We were invited to visit last Wednesday afternoon, which started with the assembly. It tackled four topics that were among those on which the students were focused this year:

First guest was Christina Guros from the “small but mighty” city Office of Immigrant and Refugee Affairs. Its mission “to improve the lives of Seattle’s immigrant and refugee families,” and to ensure they have a voice in city matters. She added that her office is proud to be part of a city working to uplift the immigrant and refugee communities. Her role includes helping people through the process of seeking citizenship.

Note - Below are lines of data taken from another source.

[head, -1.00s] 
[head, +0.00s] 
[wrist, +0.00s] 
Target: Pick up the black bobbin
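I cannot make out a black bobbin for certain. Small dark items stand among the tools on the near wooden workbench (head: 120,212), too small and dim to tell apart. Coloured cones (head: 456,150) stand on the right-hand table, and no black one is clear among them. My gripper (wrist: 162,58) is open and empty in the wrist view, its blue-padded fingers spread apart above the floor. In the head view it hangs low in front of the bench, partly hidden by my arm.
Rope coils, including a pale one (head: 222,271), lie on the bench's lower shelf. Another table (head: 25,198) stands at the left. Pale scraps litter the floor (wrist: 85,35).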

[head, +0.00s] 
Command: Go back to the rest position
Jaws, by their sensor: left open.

She also explained that refugee resettlement has been declining here in tandem with declining affordability.

That was a segue to the second speaker, Maliha Mirza from Refugees Northwest, a program of Lutheran Community Services NW. Only refugees from Afghanistan have arrived “since the refugee ban began,” she said, also underscoring Guros’s point that Seattle’s unaffordability has led to refugees being moved into communities south of Seattle – from SeaTac, where her agency is based, to Tacoma. She came to the US as a child 18 years ago, 17 years old, not yet able to speak English; she and her then-7-year-old brother were placed with a foster mother who in turn didn’t know anything about their language or culture.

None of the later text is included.